Thursday, 4 September 2014

419 / Will Ferguson

A car tumbles down a snowy ravine. Accident or suicide?

On the other side of the world, a young woman walks out of a sandstorm in sub-Saharan Africa. In the labyrinth of the Niger Delta, a young boy learns to survive by navigating through the gas flares and oil spills of a ruined landscape. In the seething heat of Lagos City, a criminal cartel scours the internet looking for victims.

Lives intersect, worlds collide, a family falls apart. And it all begins with a single email: “Dear Sir, I am the son of an exiled Nigerian diplomat, and I need your help ...”

419 takes readers behind the scene of the world’s most insidious internet scam. When Laura’s father gets caught up in one such swindle and pays with his life, she is forced to leave the comfort of North America to make a journey deep into the dangerous back streets and alleyways of the Lagos underworld to confront her father’s killer. What she finds there will change her life forever..


You can definitely tell that Will Ferguson has written travel books—the scenes in this book which are set in Nigeria are the most vivid and colourful sections of 419. By contrast, the Canadian parts are rather bland and cold, but perhaps he meant to have it that way.

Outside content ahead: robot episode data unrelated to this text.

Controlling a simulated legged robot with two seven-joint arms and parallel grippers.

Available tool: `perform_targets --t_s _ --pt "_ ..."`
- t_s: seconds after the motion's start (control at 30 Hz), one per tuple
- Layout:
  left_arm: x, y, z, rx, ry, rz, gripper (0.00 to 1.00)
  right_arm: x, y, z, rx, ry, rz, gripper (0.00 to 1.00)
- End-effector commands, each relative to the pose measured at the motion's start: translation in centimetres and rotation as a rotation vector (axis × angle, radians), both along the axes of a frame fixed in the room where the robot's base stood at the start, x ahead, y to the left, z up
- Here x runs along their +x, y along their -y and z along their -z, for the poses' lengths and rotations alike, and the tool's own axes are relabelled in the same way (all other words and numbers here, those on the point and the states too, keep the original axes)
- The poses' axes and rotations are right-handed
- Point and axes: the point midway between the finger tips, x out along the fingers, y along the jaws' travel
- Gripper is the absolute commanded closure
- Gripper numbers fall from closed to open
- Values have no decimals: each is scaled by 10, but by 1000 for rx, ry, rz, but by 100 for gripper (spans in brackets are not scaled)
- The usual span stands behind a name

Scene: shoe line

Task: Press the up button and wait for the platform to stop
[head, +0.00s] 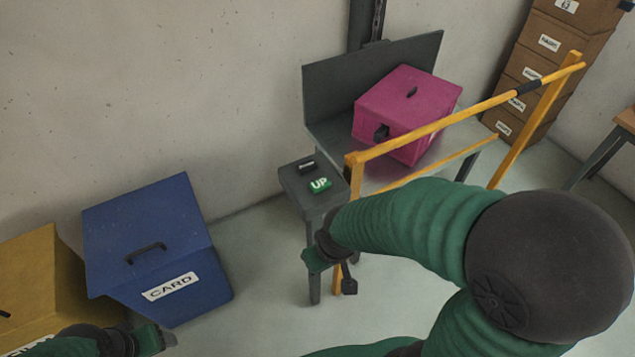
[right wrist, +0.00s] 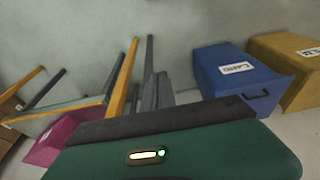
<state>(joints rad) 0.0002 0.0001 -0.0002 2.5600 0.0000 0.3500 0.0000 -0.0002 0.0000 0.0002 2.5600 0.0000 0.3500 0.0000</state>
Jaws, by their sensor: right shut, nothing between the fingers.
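The green UP button (head: 319,185) sits on top of a grey control stand (head: 290,180), in front of a second, dark button (head: 307,166). The grey platform (head: 325,134) with a tall back panel carries a pink box (head: 400,105); it stands behind the yellow rail. My right gripper (head: 312,262) is shut and empty, below and in front of the control stand, apart from the UP button. In the right wrist view its green body fills the bottom and its fingertips are hidden. My left gripper (head: 165,340) is at the lower left; its finger opening is unclear.
A yellow rail (head: 440,122) guards the platform's front and right. A blue CARD bin (head: 150,225) and a yellow bin (head: 45,275) stand at left. Stacked brown boxes (head: 545,60) stand back right, near a table (head: 625,120). Floor between the blue bin and control stand is clear.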

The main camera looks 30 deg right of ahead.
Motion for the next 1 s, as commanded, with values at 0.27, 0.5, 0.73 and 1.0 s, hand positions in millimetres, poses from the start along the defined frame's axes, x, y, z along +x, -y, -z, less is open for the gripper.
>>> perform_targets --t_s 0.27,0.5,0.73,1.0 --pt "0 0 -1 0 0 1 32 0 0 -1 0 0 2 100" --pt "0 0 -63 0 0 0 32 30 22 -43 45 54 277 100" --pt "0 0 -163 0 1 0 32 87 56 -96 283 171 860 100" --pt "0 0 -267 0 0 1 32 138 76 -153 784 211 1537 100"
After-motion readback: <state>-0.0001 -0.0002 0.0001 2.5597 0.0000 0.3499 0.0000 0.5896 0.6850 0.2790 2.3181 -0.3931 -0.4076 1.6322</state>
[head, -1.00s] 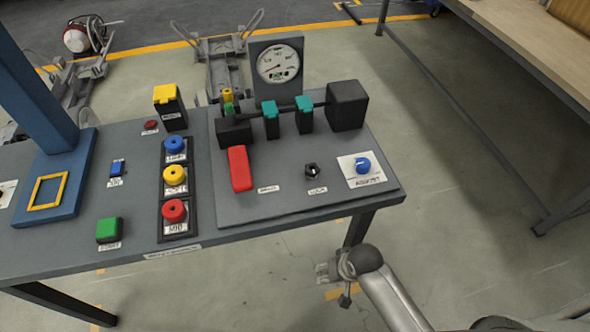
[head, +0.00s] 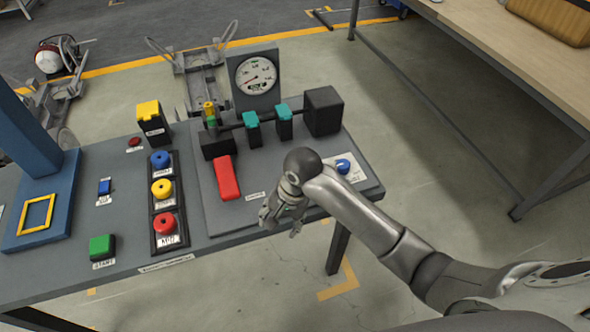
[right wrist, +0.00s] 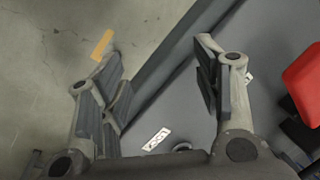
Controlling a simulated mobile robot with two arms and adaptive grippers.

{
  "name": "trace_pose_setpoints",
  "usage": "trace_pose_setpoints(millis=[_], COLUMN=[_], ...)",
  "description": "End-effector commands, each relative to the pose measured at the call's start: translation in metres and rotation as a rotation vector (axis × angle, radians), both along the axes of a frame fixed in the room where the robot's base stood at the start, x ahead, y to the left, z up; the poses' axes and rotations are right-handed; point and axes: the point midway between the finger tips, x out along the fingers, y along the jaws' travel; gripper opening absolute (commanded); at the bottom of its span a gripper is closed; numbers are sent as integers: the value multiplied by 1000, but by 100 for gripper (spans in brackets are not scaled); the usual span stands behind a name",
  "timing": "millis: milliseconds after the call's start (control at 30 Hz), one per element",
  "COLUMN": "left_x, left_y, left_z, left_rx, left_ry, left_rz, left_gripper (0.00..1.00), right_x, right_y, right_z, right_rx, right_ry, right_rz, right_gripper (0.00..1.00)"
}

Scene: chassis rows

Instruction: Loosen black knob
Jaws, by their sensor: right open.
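The black knob is hidden behind my right arm and gripper in the head view. In the right wrist view a dark rounded piece, apparently the black knob (right wrist: 182,147), shows in part beside a white label at the bottom edge. My right gripper (head: 280,222) hangs over the near edge of the panel in the head view. In the right wrist view the right gripper (right wrist: 160,62) has its fingers spread wide with nothing between them. My left gripper is not in view.
A red lever (head: 227,178) lies left of my right gripper, and a blue knob (head: 343,166) is to its right. A gauge (head: 257,74) and dark blocks stand behind. Yellow, blue and red buttons fill the left.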

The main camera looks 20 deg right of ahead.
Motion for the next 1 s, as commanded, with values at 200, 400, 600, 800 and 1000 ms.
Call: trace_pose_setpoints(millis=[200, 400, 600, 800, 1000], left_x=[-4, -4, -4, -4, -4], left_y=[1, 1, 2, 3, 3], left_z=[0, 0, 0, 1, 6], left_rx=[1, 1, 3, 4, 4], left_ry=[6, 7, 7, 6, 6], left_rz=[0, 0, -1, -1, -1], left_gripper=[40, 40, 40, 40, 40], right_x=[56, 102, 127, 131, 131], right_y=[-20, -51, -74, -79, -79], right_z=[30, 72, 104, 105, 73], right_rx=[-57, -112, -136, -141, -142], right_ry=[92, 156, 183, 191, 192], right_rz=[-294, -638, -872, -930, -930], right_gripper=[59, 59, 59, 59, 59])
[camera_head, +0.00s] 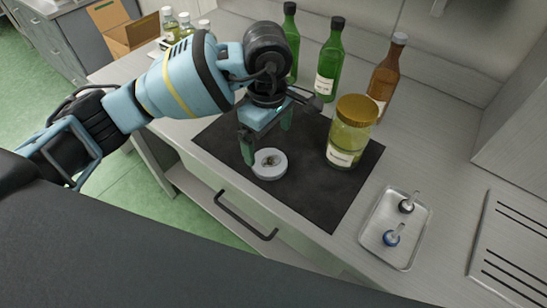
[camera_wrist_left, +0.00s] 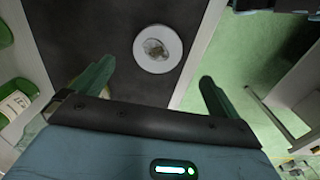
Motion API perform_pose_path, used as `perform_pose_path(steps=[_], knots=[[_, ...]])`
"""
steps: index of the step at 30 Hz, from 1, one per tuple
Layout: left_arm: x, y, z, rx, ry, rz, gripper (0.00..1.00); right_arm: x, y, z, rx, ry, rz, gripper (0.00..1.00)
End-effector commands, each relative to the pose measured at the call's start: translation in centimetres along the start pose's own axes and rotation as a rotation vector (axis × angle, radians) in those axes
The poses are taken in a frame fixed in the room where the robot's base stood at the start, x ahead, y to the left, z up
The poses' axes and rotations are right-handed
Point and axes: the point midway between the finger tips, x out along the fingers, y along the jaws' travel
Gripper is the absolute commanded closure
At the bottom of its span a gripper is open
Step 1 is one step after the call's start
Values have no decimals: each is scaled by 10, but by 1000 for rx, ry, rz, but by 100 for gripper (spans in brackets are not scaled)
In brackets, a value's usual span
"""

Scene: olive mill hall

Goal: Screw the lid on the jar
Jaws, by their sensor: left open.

It’s always interesting to see your own city portrayed in fiction and not only did the Canadian family live in Calgary, Laura lives in my neighbourhood. I recognized both the building that she lives in and the mall where she seems to do most of her eating. It’s not a fine dining establishment, but once again, perhaps that was the point. Laura has some “arrangement” which allows her to live in a condo tower that I couldn’t ever aspire to afford. These are Canadians who are getting by. By African standards, they are rich, but by North American standards they are just treading water. On my only trip to Africa in 2000, I visited Kenya—there are dozens of vendors at every toilet stop, aggressively selling their wares. As a not-very-well-travelled Canadian (at that point in time), I had difficulties, as I was on a budget and I am not by nature a bargainer. At least one woman told me, “You are rich, buy something from me!” I didn’t bother to argue with her—compared to her, I was rich, although I had used every spare dollar I had to make that trip.

One of my friends, the child of a diplomat, lived in Nigeria for a time. She claimed that it was every bit as awful as it is portrayed in the book—violence is rampant, environmental issues overwhelming, poverty is everywhere and politicans are corrupt. And yet, there are relatively decent people who live there and just want to survive and raise their children safely, just as Nnamdi does.

The enduring message that I came away with: there are people of all kinds in every society. Some are exploiters and some are exploited. And the world would be a better place if we could eliminate these exploitative relationships.